This month my newsletter had a 60% open rate.

But it wasn’t luck. It took a lot of deliberate effort to get there. I spent the last few months trying to improve it.

Here’s what worked for me.

📖 Create a reading habit

Every week I send out my newsletter on the same day, at the same time, with the same subject.

This helps get subscribers into the habit of reading your emails.

🚫 Avoid the spam folder

I make it very clear to my subscribers that I want to hear back from them.

When someone replies, it sends a strong signal to the Gmail algorithm that all your future emails should land in their primary tab.

🧼 Keep a clean list

Every 3 months I go through my list and delete subscribers who haven’t opened at least one email.

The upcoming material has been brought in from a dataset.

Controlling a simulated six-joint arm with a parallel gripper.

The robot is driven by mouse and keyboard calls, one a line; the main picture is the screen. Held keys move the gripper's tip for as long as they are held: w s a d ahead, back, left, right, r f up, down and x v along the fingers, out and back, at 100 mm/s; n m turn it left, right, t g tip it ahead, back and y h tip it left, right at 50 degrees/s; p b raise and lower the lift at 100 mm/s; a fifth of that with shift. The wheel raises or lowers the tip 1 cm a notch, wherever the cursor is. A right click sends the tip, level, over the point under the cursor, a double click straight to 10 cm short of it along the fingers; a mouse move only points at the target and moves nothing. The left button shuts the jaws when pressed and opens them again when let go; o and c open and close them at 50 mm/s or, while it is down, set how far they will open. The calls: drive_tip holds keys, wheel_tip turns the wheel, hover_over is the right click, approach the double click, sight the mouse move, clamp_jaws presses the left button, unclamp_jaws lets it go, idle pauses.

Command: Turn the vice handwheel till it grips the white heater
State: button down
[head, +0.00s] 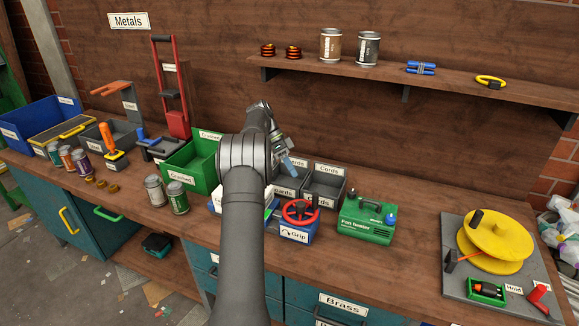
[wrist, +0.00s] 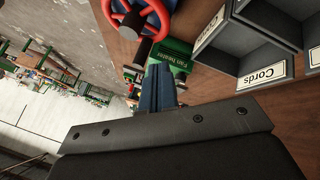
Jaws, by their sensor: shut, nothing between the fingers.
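The red handwheel (head: 300,211) is on the blue vice (head: 312,234), which has a "Grip" label. In the wrist view the handwheel (wrist: 131,20) shows at the top, with a dark knob. A white block (head: 216,205) shows beside my arm, which hides most of it. I cannot tell whether it is the white heater or how the jaws meet it. A green box (head: 368,226) labelled "Fan heater" stands right of the vice. My gripper (head: 291,165) is shut and empty above the bins behind the vice. Its blue fingers (wrist: 158,86) are apart from the handwheel.
Grey bins (head: 325,187) labelled "Cords" and "Guards" stand behind the vice. A green bin (head: 180,178) and two cans are left of my arm. A grey board with a yellow reel (head: 492,245) is at right. Bench space between fan heater and board is clear.

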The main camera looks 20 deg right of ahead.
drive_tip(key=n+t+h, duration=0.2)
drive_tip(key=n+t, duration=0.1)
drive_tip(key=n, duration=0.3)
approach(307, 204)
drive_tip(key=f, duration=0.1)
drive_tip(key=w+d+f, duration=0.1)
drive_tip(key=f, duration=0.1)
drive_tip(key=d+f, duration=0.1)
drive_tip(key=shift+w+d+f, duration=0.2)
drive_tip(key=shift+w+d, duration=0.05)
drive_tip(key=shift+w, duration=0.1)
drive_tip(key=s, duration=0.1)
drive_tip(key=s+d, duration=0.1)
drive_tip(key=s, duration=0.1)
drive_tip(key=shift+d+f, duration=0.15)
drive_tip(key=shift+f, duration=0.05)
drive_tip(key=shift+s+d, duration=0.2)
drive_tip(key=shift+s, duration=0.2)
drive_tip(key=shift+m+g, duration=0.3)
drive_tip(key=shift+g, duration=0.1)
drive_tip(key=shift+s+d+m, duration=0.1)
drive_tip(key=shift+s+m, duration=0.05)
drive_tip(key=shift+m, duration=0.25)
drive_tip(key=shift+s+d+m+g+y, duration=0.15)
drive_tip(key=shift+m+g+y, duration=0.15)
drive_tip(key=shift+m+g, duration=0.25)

It’s important to make sure your sender reputation and deliverability stay high.

✍️ Use a custom preview text

Every week I try to write an interesting preview text to grab my recipient’s attention.

If you don’t, make sure the snippet of copy pulled in from your email isn’t something like “click here to view this email in a web browser.”

Why do I care so much and don’t focus more on growth? Because at the end of the day, I’m not interested in having a giant list.

I mean, of course the bigger the better. But what I really want is a bunch of people who are genuinely interested in hearing what I have to say about marketing.

  1. 4

    Hi @andreboso - quick (and genuine) question: I block all trackers in emails, so does that mean that if I sign up to your email list you'll remove me after 3 months?

    1. 2

      Hey Dave, see my answer to Merott. Apparently more people than I thought block trackers so I’ll need to come up with a creative solution. I don’t want to scare people away 🙂

      1. 1

        If you can send email to a segment of your list, send a note to the segment you're about to delete and ask them to respond if they want to stay subscribed. Some email list managers make it easy to do "re-engagement campaigns" and will include a "keep me subscribed" link in those emails.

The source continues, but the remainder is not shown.